Atelier #2 : Comment le droit peut-il assurer ces protections ?
Le deuxième atelier, animé par Michaël Van den Poel (EDHEC Augmented Law Institute), visait à apporter une réponse juridique aux questions des chercheurs en IA. Parmi les juristes, il existe un consensus sur le fait que l’approche fondée sur des principes crée une ambiguïté d’interprétation. Cette ambiguïté peut être levée par les juges, mais cela prend du temps, ce qui peut permettre aux entreprises de contourner stratégiquement les réglementations les plus strictes. Les régulateurs confrontés à l’incertitude peuvent également être influencés par la pression publique, les autorités de protection des données se montrant relativement indulgentes à l’égard des pratiques actuelles d’IA générative, souvent en contradiction avec les principes du RGPD. Les normes peuvent apporter de la clarté, mais elles sont souvent élaborées à huis clos et sous l’influence du secteur. Les juristes devraient s’efforcer de transmettre aux chercheurs en IA les connaissances sur les fondements et le contenu de la législation.
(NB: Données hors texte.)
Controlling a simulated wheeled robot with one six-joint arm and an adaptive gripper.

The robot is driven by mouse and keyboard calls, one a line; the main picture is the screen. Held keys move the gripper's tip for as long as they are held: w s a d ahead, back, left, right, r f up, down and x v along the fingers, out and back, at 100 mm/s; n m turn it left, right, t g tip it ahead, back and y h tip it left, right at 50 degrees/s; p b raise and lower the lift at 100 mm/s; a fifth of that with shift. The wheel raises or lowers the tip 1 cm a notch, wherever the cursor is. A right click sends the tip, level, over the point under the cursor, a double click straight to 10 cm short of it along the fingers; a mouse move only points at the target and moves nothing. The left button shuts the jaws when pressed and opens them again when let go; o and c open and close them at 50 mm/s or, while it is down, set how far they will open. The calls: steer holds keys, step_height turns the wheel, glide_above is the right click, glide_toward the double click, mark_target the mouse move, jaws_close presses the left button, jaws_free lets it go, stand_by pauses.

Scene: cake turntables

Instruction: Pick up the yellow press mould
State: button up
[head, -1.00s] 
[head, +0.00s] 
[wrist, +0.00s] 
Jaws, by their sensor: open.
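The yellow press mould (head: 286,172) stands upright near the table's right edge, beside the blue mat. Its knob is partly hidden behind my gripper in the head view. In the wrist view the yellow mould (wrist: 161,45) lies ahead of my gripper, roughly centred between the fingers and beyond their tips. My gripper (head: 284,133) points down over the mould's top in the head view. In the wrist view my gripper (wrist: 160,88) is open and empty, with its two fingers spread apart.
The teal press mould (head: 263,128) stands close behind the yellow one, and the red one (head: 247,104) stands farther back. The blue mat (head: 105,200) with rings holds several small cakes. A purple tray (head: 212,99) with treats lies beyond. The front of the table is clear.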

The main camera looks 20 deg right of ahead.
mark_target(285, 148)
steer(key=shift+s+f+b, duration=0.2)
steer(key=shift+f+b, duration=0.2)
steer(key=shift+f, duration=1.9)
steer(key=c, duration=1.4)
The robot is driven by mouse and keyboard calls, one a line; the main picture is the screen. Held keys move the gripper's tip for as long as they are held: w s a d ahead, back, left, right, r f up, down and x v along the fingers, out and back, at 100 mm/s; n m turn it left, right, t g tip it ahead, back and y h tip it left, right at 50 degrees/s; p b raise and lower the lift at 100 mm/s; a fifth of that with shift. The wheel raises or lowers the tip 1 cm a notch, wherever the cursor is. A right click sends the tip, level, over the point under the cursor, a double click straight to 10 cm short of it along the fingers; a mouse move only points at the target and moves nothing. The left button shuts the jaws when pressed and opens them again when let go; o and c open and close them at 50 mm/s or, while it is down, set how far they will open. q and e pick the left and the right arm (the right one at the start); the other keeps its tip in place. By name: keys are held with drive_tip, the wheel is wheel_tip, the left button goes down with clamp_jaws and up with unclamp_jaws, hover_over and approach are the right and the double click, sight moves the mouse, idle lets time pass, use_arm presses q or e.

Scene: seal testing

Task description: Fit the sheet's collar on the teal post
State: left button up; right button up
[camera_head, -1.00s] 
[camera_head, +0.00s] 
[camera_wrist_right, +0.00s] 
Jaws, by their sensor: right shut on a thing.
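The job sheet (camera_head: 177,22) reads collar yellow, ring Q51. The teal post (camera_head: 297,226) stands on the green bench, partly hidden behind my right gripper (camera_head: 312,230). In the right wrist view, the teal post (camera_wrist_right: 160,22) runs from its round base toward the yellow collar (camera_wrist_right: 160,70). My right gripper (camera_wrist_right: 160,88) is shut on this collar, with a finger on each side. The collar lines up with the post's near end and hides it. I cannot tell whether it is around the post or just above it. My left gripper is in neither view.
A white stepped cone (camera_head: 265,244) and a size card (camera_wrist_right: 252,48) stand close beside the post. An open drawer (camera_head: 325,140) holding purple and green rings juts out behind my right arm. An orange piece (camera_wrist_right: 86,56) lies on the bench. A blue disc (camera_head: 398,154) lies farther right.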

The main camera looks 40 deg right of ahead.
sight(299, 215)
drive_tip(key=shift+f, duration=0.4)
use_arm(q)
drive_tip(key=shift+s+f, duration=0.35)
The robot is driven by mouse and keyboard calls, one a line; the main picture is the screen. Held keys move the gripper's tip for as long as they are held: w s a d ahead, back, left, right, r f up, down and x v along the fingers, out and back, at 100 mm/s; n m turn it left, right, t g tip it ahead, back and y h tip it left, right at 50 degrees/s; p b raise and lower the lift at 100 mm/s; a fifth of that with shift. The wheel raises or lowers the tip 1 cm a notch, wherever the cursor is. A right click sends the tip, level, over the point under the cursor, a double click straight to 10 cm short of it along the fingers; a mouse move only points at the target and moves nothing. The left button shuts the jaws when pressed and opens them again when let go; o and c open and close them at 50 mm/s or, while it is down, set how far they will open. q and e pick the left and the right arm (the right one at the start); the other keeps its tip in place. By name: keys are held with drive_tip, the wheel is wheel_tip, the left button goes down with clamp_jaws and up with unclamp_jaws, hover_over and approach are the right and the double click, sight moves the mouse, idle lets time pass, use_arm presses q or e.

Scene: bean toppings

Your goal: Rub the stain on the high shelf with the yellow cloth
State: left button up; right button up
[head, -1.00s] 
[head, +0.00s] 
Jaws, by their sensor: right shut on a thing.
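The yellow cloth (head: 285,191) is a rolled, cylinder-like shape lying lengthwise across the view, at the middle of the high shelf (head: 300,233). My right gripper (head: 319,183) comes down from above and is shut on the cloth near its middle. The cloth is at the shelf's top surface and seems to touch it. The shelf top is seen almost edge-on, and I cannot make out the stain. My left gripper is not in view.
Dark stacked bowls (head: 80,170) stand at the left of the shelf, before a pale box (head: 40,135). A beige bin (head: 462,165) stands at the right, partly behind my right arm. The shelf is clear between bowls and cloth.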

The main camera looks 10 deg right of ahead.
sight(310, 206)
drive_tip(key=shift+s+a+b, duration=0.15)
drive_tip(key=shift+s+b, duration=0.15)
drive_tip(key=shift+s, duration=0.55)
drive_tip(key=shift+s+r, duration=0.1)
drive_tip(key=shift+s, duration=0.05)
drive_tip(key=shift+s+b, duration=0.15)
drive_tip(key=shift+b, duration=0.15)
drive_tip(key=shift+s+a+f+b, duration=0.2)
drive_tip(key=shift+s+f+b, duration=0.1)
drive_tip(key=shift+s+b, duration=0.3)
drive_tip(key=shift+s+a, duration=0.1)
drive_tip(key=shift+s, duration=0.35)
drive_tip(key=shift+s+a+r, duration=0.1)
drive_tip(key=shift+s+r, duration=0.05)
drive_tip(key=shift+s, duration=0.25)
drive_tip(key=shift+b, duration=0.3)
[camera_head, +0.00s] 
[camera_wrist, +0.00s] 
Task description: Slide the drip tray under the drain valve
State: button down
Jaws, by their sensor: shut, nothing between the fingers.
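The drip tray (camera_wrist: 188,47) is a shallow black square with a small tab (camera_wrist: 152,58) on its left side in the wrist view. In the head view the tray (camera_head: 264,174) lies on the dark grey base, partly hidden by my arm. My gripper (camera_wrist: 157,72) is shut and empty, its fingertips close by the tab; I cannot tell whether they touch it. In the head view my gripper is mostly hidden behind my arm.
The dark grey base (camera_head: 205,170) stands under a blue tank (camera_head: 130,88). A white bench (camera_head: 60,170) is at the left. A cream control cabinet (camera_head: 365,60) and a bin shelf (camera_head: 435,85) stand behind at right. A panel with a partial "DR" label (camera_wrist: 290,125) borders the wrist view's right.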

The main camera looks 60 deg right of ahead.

Ils pourraient également évaluer de manière critique, conjointement avec eux, les résultats du processus de normalisation, souvent peu transparent et inclusif.
Conclusion
Dans ses conclusions, Gianclaudio Malgieri (Université de Leyde) a souligné l’importance de l’interaction entre le droit et la technologie, car la compréhension mutuelle conduit à une meilleure mise en œuvre de la réglementation. Il a également insisté sur la nature politique des décisions en matière de technologie, qui sont toujours ancrées dans des choix de société.